Doris é uma criança branca, de cabelos loiros e olhos azuis, capturada e enviada da Europa para o Novo Mundo – uma terra distante e desconhecida, situada do outro lado do mar e de onde ninguém regressa. Tal como tantos outros da sua raça que caem nas malhas titânicas do Comércio de Escravos, Doris despede-se do seu nome, da sua língua, da sua terra, e não volta a ter notícias da família.

Sobrevive à terrível travessia da rota transatlântica, para acabar por ser vendida a uma família negra, rica e poderosa, e adaptar-se a uma nova vida de servidão e a uma cultura que não é a sua. Doris é então rebaptizada: Omorenomwara é o seu novo nome. Vive agora no Reino Unido da Grande Ambossa, pertencente ao continente da Áphrika, também conhecido como o Continente Soalheiro, pois ali faz um calor desgraçado. Mas Doris, agora escrava, soube, em tempos, o que é ser livre e sonha todos os dias com a fuga.

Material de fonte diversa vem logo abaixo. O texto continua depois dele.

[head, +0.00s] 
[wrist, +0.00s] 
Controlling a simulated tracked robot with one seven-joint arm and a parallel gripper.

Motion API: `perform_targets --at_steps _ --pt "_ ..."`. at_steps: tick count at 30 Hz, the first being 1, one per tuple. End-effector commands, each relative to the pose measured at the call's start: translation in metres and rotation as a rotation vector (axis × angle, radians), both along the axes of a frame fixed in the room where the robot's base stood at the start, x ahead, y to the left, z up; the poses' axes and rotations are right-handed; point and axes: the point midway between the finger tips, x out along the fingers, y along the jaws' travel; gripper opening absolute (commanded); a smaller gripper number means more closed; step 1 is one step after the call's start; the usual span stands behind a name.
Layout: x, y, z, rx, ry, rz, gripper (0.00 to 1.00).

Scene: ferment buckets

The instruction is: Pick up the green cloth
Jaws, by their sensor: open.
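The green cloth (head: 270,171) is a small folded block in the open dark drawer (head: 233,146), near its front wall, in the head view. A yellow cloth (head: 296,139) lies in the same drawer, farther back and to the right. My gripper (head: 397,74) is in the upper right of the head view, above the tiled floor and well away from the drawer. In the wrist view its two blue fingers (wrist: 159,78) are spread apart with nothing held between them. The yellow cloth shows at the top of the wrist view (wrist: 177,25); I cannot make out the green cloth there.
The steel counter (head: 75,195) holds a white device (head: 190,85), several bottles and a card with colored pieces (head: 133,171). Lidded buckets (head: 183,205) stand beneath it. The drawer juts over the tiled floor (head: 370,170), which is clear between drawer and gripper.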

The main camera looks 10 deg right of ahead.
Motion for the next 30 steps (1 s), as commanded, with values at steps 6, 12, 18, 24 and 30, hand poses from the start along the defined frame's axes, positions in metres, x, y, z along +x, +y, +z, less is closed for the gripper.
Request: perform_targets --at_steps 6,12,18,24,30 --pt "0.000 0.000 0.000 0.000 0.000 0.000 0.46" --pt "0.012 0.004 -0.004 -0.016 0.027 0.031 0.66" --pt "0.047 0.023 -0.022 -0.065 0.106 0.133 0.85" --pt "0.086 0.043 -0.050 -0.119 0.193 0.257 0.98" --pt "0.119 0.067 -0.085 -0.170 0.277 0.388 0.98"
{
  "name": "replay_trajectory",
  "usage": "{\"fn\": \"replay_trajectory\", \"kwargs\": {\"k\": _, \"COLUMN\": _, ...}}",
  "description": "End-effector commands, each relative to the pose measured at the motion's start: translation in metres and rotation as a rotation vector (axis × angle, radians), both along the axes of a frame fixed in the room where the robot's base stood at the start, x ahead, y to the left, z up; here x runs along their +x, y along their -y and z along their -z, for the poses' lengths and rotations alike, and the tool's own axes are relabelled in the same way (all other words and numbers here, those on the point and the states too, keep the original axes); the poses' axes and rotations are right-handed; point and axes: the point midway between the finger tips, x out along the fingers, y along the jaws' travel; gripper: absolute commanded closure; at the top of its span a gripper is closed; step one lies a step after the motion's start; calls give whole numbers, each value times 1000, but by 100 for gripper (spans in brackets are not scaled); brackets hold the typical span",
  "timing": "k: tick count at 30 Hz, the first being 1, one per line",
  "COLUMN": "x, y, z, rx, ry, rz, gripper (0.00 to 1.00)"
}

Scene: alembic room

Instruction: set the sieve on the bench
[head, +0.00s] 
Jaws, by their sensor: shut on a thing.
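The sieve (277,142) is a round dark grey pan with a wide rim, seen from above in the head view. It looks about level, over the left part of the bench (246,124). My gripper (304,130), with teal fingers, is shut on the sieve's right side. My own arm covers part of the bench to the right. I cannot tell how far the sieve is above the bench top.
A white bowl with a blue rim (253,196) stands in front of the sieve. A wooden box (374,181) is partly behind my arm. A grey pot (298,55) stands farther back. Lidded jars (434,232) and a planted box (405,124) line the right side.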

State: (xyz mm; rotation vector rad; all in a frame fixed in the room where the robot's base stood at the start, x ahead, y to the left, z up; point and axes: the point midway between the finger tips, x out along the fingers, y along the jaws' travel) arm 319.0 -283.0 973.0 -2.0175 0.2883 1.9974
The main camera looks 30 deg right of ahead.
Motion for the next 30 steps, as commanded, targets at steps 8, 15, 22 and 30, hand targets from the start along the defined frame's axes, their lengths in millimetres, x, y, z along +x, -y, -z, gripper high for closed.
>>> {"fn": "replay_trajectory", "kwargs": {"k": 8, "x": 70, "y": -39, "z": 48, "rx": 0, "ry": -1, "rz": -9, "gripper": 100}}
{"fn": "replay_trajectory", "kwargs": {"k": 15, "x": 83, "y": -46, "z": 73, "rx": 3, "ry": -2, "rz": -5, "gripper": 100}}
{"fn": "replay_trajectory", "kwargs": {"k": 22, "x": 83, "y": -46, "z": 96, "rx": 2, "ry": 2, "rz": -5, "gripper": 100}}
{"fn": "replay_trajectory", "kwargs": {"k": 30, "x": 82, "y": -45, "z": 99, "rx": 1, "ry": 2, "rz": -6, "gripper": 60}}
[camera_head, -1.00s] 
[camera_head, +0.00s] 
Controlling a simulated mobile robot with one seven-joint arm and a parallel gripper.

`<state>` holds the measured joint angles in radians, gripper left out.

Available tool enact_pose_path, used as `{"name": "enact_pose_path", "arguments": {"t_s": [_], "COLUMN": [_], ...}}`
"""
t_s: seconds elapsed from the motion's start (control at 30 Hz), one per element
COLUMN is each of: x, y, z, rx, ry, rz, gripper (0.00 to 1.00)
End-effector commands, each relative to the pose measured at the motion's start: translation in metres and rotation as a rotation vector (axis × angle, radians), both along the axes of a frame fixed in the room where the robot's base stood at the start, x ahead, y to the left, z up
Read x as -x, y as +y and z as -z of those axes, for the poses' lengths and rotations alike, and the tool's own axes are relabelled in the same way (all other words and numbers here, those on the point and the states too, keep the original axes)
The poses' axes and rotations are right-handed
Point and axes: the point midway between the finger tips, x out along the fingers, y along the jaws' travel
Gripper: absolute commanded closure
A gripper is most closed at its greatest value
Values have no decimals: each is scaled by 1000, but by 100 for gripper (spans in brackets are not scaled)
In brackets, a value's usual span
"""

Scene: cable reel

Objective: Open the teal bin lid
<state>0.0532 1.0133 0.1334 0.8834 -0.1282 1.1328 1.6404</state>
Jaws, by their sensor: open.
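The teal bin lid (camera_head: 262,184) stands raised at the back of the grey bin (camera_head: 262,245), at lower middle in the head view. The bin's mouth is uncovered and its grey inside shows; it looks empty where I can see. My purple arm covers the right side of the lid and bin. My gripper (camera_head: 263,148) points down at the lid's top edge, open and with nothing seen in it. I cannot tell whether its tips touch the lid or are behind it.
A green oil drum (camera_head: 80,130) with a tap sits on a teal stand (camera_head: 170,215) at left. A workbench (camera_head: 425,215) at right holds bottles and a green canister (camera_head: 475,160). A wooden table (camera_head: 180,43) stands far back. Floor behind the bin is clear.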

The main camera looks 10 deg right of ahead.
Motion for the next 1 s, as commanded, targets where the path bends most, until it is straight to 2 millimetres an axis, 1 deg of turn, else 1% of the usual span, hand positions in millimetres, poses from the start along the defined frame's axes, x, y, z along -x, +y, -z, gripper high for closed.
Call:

“Segundo os termos do meu acordo, era um cargo vitalício. Trabalhava de segunda a domingo, das 00:00 às 23:55, e tinha de estar sempre disponível para fazer horas extraordinárias (…)

Era a perfeita brancumba doméstica.” (pág. 38)

Quando surge finalmente a oportunidade, ela não hesita, mesmo sabendo que isso pode significar a morte.

Raízes Brancas é uma narrativa provocadora, imaginativa, satírica, com uma linguagem colorida e irónica, com vista a desconstruir a História, a nossa noção de identidade, e a arbitrariedade do que entendemos como factos. Neste mundo, onde os escravos são os europeus e os senhores são os africanos, Evaristo dá largas à sua imaginação assim como a uma fina crítica social e cultural, que não poupa ninguém, nem opressores nem oprimidos.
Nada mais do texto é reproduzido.